Junior Audrey Richard prepares to serve against Greeley Central.

For Niwot junior Audrey Richard, volleyball isn’t just a sport, it’s a family tradition.

“I’ve been playing volleyball since I was three or four, when my Mom first coached me playing rec,” said the second-year varsity player. “Both of my older sisters also played, and that was just the kind of environment I lived in. I wanted to take after them, and it’s always been a part of my life.”

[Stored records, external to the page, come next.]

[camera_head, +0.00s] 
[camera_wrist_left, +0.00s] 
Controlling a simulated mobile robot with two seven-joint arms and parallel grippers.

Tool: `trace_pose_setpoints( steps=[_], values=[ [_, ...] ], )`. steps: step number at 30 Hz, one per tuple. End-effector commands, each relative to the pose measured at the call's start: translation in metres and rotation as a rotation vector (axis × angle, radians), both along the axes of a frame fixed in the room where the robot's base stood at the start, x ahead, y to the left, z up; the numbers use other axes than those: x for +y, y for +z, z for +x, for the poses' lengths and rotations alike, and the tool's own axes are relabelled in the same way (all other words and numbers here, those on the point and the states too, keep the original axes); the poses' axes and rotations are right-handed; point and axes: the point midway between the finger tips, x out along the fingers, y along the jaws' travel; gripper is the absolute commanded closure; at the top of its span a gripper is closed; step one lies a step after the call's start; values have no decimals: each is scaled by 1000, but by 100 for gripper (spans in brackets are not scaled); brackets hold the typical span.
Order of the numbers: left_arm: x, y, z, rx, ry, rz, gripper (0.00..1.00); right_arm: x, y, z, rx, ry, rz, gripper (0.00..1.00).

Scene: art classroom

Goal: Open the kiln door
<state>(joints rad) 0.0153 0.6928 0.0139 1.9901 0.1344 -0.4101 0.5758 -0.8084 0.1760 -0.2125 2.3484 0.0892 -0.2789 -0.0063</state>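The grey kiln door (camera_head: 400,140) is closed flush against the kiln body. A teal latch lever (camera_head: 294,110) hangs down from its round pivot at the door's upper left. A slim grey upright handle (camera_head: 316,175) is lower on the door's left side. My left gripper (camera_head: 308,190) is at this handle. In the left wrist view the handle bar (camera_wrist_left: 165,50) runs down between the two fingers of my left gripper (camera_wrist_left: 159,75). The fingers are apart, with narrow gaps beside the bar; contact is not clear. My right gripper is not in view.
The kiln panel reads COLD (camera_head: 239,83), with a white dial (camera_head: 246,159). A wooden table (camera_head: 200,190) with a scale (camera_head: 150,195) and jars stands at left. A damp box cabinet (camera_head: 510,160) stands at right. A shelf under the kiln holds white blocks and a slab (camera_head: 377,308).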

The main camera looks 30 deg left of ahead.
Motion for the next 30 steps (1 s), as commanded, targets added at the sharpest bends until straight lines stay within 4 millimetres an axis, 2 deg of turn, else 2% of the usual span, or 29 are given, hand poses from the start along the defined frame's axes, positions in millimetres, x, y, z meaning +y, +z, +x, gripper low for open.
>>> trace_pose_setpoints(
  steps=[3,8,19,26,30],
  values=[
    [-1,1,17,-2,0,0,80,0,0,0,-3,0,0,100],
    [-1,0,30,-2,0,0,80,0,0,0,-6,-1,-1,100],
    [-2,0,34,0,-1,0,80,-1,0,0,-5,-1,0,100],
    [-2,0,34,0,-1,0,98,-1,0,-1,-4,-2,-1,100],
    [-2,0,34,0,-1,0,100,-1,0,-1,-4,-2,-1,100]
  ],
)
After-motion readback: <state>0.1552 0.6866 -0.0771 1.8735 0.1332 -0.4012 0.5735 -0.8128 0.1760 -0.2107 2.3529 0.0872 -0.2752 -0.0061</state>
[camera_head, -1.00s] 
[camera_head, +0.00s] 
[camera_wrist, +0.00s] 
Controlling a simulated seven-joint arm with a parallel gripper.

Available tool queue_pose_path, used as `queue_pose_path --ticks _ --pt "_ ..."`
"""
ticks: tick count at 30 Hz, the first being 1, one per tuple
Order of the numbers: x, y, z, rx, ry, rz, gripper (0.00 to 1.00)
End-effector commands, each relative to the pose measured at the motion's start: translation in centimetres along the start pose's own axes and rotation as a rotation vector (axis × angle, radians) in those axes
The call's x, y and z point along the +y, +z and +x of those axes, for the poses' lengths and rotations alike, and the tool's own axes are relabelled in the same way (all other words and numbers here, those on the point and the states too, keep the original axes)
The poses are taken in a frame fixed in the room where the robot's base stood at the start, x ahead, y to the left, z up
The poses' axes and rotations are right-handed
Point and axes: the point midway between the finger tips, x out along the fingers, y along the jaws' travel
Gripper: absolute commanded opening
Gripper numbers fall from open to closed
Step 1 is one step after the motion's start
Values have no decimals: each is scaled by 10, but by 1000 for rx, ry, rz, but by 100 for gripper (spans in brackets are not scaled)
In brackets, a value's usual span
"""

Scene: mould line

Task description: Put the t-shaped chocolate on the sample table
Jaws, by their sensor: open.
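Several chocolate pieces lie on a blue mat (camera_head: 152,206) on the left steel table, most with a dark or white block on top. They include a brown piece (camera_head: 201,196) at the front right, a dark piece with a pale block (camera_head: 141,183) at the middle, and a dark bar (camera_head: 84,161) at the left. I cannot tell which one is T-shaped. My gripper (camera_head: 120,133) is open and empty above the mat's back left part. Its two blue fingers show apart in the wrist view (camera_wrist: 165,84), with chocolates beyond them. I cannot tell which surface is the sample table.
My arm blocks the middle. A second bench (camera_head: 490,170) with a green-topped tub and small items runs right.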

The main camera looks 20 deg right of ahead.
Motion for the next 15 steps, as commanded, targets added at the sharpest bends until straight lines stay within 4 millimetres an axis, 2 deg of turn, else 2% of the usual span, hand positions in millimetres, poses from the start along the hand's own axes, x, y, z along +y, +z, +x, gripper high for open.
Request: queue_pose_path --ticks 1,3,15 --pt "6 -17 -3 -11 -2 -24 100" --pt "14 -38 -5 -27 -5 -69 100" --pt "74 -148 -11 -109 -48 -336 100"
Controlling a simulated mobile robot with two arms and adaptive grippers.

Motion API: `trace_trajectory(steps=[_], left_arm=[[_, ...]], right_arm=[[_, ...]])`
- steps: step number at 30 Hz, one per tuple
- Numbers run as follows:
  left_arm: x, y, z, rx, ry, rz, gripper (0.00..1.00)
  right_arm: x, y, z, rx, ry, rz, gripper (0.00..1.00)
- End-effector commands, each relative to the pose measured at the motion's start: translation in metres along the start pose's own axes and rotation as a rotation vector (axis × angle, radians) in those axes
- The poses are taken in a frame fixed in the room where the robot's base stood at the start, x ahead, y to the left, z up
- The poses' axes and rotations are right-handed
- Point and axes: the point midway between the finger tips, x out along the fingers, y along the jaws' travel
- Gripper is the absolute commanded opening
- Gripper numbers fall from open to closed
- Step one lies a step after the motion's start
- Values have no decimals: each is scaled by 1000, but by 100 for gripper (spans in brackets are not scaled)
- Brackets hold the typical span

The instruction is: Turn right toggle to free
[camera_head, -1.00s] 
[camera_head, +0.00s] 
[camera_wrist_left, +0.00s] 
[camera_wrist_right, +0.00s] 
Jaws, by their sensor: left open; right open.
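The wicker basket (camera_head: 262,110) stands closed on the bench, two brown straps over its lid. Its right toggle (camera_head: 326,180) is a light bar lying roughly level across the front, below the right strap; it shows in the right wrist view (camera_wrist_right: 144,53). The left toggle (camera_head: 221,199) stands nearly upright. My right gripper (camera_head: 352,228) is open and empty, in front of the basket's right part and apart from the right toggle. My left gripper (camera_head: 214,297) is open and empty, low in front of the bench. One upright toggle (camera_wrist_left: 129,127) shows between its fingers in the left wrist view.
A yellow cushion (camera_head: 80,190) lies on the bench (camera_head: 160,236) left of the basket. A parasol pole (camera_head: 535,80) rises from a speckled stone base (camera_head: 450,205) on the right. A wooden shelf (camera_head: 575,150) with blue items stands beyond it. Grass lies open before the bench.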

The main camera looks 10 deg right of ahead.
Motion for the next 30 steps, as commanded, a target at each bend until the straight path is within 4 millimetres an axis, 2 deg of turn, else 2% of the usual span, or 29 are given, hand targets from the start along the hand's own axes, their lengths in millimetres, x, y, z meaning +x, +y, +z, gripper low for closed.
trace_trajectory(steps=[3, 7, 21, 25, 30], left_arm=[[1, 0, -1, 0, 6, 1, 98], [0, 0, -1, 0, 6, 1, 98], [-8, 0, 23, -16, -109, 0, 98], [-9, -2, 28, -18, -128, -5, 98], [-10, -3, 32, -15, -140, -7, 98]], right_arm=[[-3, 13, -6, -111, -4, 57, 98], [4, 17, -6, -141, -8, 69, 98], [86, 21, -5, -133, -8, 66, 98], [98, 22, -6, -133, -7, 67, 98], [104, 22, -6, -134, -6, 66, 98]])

Both of the older Richard girls left their mark on Niwot. Oldest sister Meghan (’14) was the Cougars’ starting setter for three years, and is currently on the volleyball team at Georgetown University in Washington DC. Emma Richard (’16), who is currently at CU, switched to soccer in high school, and spent two years as a varsity striker for the Cougars.

This year, the youngest Richard is on track to leave a mark of her own.

In 36 sets so far this season, Richard has 80 kills, more than triple her 2016 total of 24, and the third highest total on the team. She also has 18 aces and is averaging 7.3 digs per match, up from 4.9 in 2016. In two games last week, she had 20 kills and 13 digs, and hit the match-winning kill in Niwot’s hard-earned victory over Thompson Valley.

For head volleyball coach Daisha Agho, the reliable outside hitter has become one of the team’s “go to” players whether on the front or back row.

“Overall, she’s a great leader and a great kid,” Agho said. “She keeps the team up, keeps them energized, and gets some really big kills when we need them. You can’t ask for much more than that.”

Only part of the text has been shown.